What the task requires: Find the string "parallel" and gather every line that holds it.

──────── Provided records

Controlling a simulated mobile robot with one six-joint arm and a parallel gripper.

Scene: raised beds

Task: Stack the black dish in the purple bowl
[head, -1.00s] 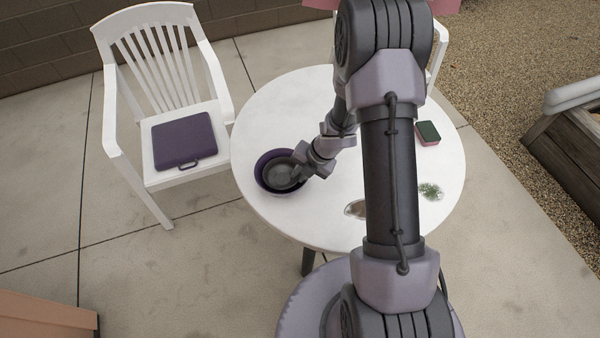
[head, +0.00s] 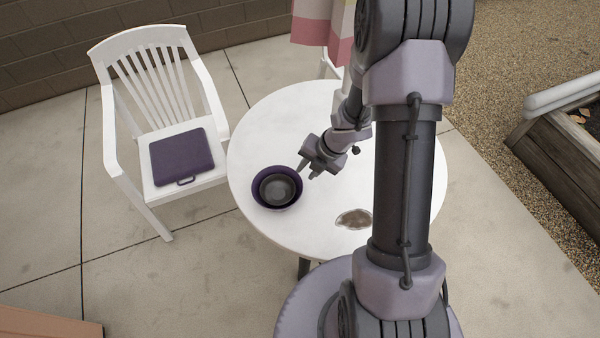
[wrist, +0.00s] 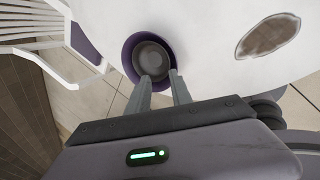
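The purple bowl (head: 257,190) stands on the left part of the round white table. The black dish (head: 278,188) sits inside it, with the purple rim showing all round. In the wrist view the dish (wrist: 152,58) lies within the purple bowl (wrist: 129,54), beyond my fingertips. My gripper (head: 310,172) is up and to the right of the bowl in the head view, apart from the dish. Its two fingers (wrist: 161,80) are spread with nothing between them that they hold.
The round white table (head: 310,225) has a brown oval patch or dish (head: 354,219) on it. A white chair (head: 150,90) with a purple cushion (head: 183,156) stands left. A pink-striped cloth (head: 322,35) hangs behind. A wooden raised bed (head: 555,150) is at right.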

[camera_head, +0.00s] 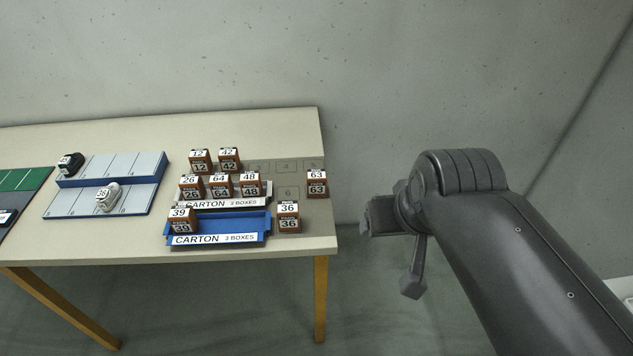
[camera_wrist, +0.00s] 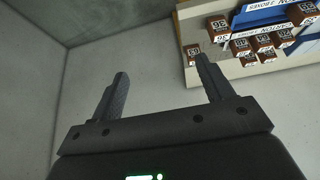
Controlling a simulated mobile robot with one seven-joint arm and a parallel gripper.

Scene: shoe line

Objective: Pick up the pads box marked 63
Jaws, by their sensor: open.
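The pads box marked 63 (camera_head: 317,184) is a small brown box with white number labels. It stands alone near the right edge of the table (camera_head: 110,243). In the wrist view a small brown box at the table's edge (camera_wrist: 192,53), beside the right finger, appears to be the same one; its number is too small to read. My gripper (camera_head: 392,250) is off the table to the right, apart from the box. In the wrist view my gripper (camera_wrist: 162,80) is open, with nothing between its fingers.
Box 36 (camera_head: 289,217) stands just in front and left of box 63. A blue carton (camera_head: 218,226) holds box 39 (camera_head: 182,220); several other boxes stand behind it. A grey-blue rack (camera_head: 127,197) with shoes is further left. The floor right of the table is clear.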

────────────────

Exercise solution:
Controlling a simulated mobile robot with one six-joint arm and a parallel gripper.
Controlling a simulated mobile robot with one seven-joint arm and a parallel gripper.

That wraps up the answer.